---------- Information supplied

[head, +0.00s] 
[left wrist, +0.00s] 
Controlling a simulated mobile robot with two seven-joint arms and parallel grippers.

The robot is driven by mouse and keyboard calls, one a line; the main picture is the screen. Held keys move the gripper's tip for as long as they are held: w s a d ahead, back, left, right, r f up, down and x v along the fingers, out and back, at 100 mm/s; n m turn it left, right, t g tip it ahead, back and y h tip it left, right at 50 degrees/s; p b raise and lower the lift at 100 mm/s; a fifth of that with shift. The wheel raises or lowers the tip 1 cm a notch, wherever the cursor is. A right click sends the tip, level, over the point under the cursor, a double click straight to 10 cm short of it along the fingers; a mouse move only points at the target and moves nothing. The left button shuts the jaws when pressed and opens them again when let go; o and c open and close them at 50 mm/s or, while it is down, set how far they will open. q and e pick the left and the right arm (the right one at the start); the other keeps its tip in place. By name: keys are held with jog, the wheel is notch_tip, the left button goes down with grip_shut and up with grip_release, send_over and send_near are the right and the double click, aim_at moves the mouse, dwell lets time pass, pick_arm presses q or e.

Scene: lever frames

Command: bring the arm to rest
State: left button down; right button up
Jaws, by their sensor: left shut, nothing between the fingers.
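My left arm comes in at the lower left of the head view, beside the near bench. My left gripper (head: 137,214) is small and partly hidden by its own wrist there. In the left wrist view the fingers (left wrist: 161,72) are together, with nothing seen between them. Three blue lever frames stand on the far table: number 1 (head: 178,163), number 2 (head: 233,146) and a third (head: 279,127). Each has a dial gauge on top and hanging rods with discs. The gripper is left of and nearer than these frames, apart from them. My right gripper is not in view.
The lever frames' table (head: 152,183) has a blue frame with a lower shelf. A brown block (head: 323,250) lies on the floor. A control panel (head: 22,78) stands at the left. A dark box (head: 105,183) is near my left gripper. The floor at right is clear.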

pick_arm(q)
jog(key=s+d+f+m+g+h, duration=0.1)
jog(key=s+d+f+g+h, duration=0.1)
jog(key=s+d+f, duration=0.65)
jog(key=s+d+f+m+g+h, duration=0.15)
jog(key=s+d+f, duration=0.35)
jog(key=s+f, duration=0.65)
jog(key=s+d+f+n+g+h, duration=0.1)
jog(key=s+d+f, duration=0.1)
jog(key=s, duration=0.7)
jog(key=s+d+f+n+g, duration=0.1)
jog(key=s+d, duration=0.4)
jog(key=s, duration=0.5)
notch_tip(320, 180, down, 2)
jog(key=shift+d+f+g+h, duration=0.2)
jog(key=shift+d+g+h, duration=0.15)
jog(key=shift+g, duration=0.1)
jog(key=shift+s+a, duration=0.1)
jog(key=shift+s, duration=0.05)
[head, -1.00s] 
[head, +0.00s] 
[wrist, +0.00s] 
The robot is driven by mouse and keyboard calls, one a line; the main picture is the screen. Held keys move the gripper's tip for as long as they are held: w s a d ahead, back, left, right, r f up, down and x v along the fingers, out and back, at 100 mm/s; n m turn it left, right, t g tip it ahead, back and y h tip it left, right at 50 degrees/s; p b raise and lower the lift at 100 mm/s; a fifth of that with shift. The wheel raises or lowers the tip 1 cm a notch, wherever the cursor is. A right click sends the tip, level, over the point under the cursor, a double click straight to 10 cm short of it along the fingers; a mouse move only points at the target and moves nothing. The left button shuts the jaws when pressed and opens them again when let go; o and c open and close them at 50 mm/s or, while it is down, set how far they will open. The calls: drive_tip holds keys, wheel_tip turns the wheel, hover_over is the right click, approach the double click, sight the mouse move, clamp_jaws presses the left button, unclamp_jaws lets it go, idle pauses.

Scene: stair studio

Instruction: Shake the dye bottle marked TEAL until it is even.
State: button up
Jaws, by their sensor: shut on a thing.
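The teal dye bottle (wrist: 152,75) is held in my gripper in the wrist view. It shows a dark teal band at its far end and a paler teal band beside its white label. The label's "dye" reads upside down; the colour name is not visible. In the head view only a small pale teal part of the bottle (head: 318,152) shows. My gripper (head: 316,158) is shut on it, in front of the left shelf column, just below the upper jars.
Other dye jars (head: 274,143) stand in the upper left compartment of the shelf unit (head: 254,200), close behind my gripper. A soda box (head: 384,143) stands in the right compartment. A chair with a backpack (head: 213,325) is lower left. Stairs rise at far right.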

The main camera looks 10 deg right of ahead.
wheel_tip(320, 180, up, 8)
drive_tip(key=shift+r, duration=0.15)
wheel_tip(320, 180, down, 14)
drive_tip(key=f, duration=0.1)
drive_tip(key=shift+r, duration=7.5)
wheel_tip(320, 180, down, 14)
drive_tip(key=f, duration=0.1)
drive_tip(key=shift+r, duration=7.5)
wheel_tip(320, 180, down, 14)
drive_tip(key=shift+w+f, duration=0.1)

--------------------

▶ **Instructions for the task**: Across the records, how many lines contain "State"? Only the number should be given.

▶ **Task output**: 2